I don't usually chime in on this topic, but I find myself reading Pinside tonight in a hotel room 2500 miles from my home, so what the hell...
Raising the price also eliminates younger or newer, and sometimes novice players, which as an organization really isn't something we want to do. It's a balance though, so some of that already happens and is unavoidable, and we try to compensate in other ways to interest those people affected by these decisions, such as videos, charity, or giveaways. If the scale slides in one direction, we always try to do something that benefits the other side as well. We don't always succeed, but we try.
The prize pool already is large enough to guarantee a level of prestige, both inside and outside of the pinball community. Two years ago, PAPA had the choice of raising the prize pool of our own tournaments but instead chose to add money to the pots of each Circuit event, hoping the larger numbers for those events around the country, primarily run by others, would help bring them additional publicity and more awareness to the game in general, rather than more awareness solely to us. You are correct the next goal money-wise is a round number though... something like $100k, or $1million with sponsorship, because those types of prize pools are easy to remember and advertise, but it has to be done in a way that doesn't discourage the newer, younger type of player (or something has to be created in another area to compensate for that loss if we do go that route of raising prices).

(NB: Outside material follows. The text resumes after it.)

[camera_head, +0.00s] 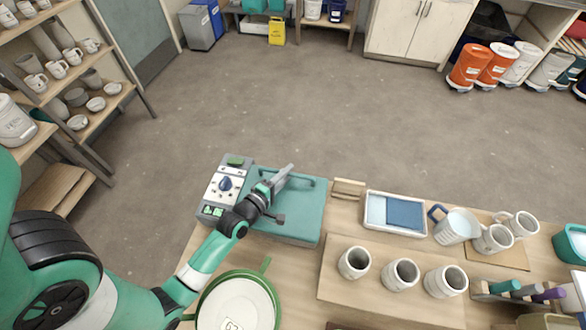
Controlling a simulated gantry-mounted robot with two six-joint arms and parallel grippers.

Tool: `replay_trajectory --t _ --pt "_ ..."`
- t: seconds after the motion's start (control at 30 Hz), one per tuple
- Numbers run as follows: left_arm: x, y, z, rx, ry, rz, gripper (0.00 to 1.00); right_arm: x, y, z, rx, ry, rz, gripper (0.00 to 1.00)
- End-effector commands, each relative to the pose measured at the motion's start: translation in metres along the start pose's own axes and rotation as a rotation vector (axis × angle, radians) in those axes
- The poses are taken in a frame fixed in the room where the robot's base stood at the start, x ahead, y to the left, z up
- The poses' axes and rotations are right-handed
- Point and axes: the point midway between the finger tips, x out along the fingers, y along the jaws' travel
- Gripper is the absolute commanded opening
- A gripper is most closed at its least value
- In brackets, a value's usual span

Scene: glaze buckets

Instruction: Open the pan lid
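A flat teal lid (302,214) covers the pan, a boxy unit in the middle of the camera_head view. A teal bar handle (313,181) runs along its far edge. The lid lies flat and looks closed. My right gripper is not in view.
A round white bucket top with a green rim (237,303) sits nearer, below the pan. A wooden board (350,293) with three grey mugs, a tray with a blue pad (404,213) and several jugs stand to the right. Beyond the table is open floor.

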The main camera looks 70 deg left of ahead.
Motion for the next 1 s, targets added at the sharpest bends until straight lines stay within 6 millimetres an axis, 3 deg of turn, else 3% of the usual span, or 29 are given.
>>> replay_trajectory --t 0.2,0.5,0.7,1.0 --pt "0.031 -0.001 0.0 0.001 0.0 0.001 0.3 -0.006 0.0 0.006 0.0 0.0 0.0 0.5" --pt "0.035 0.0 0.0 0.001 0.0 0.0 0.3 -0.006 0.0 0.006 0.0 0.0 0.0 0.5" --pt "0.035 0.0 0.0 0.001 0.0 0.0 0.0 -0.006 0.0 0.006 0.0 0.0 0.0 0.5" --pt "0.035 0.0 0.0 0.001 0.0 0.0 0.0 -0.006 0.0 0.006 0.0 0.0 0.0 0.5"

At any rate, we do think about these things, for anyone who wonders. Also, to the fellow who commented on greed, raising the price of the tournament just raises the amount of money we pay out to players. If we were trying to make money, we would raise the cap, lower the price to get more people through the door and profit on coin-drop and merchandise... but that type of thinking doesn't really serve the purpose of why the organization was built. PAPA isn't built as a traditional business, though it is occasionally forced to act like one to help preserve its survival.